Vemos encenados recortes de biografias de várias mulheres numa sociedade onde a autoridade masculina e opressora dominante, atua nas esferas públicas e privadas. Presenciamos sobre tudo essa dominação nas pequenas reproduções de interações mais íntimas. Ouvimos os comentários violentos de um homem enquanto ecoam no ouvido de uma mulher. Acompanhamos os desabafos de uma mulher cansada do desrespeito de um homem à sua dignidade, liberdade individual e aos seus limites. Assistimos a uma cena de violência física onde uma mulher é estrangulada pelas mãos de um agressor, seu parceiro, invisível no palco. Vemos alguns episódios de um homem que intimida e abusa psicologicamente da sua parceira.

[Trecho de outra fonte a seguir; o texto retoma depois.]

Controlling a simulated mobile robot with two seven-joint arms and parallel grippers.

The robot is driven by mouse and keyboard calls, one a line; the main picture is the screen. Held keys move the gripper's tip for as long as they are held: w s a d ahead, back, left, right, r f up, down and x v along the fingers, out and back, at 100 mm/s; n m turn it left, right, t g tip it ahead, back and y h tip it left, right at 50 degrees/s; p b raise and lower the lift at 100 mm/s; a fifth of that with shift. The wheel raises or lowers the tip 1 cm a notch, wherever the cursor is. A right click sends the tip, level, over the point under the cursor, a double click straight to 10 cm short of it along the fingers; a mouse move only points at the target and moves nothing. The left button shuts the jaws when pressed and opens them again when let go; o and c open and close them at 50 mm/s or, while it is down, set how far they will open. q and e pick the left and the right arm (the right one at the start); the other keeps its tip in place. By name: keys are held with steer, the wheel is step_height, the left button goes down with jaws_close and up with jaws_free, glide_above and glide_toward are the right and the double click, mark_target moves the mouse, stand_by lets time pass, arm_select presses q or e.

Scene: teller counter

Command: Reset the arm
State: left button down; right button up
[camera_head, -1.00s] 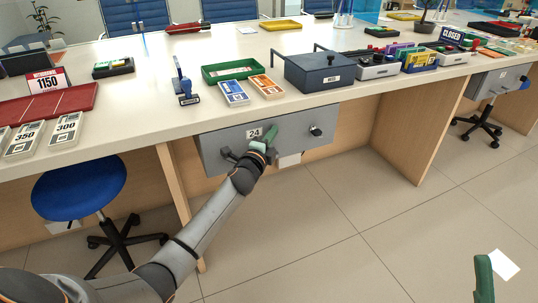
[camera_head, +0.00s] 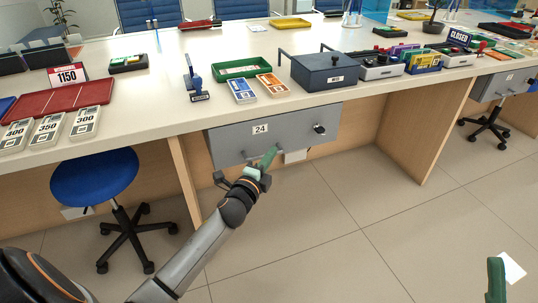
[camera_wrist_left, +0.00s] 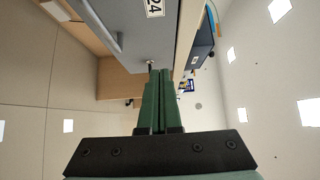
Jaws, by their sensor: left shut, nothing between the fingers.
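My left arm reaches up from the bottom left in the head view. Its green-fingered left gripper (camera_head: 268,160) is at the lower edge of the grey drawer front (camera_head: 230,141) labelled 24. In the left wrist view, the two green fingers (camera_wrist_left: 159,98) lie together, shut with nothing between them. The drawer's grey bar handle (camera_wrist_left: 98,27) shows to the left of the fingertips, apart from them. A green finger (camera_head: 497,281) of my right gripper shows at the bottom right corner of the head view; its jaw opening is hidden.
The counter (camera_head: 168,100) above carries a green tray (camera_head: 243,73), a dark blue box (camera_head: 333,78) and card stacks (camera_head: 242,91). A blue stool (camera_head: 95,175) stands at the left. The floor (camera_head: 340,220) in front of the drawer is clear.

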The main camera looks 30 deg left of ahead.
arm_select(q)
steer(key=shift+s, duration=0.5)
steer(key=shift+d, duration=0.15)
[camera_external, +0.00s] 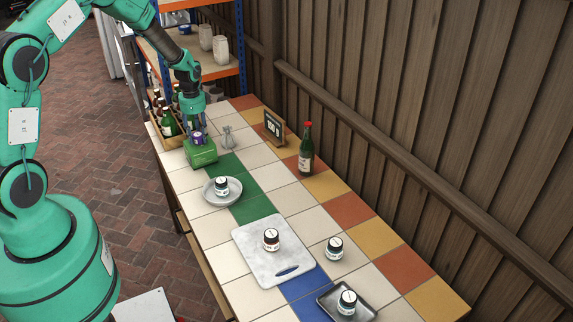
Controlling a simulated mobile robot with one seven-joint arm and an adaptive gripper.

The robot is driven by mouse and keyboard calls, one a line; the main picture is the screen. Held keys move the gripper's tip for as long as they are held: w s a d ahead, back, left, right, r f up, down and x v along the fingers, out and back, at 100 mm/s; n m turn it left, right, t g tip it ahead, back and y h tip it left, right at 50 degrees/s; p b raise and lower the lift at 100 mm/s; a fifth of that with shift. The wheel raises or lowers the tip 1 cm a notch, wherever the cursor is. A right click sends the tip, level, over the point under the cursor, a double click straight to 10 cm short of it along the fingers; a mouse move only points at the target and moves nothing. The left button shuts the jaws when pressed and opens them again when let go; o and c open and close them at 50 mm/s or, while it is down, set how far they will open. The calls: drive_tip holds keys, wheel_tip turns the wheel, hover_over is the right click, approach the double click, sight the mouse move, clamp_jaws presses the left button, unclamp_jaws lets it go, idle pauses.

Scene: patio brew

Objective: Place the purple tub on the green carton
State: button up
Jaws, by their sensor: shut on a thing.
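The green carton (202,155) stands on the tiled table near its far left end, beside the bottle crate. The small purple tub (198,139) is at the carton's top face and looks upright. Whether it rests on the carton or is held just above it is too small to tell. My gripper (196,130) points down from above and is shut on the purple tub. Its fingers hide part of the tub.
A wooden crate (174,143) of bottles stands left of the carton. A metal jigger-like item (227,138), a small sign (273,128) and a green bottle (306,150) stand to the right. Nearer are a jar on a plate (209,197), a white board (262,265) and a dark tray (325,302).

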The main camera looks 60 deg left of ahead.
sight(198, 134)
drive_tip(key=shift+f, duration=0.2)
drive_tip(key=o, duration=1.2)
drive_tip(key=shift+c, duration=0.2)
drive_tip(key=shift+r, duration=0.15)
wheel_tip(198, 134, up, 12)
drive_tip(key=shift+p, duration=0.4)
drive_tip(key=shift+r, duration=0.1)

Fora das interações, somos convidadas nos momentos a solo de algumas mulheres. Alguns são de pura reflexão, onde uma mulher questiona o seu posicionamento dentro dos padrões preestabelecidos e face à construção da superioridade masculina que a oprime. Outros momentos são de desabafo sincero, de confusão, de tristeza, de desespero, até. Durante os seus questionamentos, uma força crítica sobressai, como se esta a pudesse transportar para fora dos moldes, dos papéis e das exigências. Vemos então uma personalidade mais plena, mais livre, transbordando para além das delimitações estabelecidas, recompondo-se aos poucos, antes de cairmos nas reminiscências traumatizantes de outra mulher. Numa roda-viva emocional, passamos assim de uma biografia à outra. Nessas sequências seguidas sem descanso, afundamo-nos por completo na realidade de uma mulher, sem conseguirmos subir rapidamente à superfície, para passarmos à história de outra. A autora consegue assim manter-nos num processo de identificação constante. 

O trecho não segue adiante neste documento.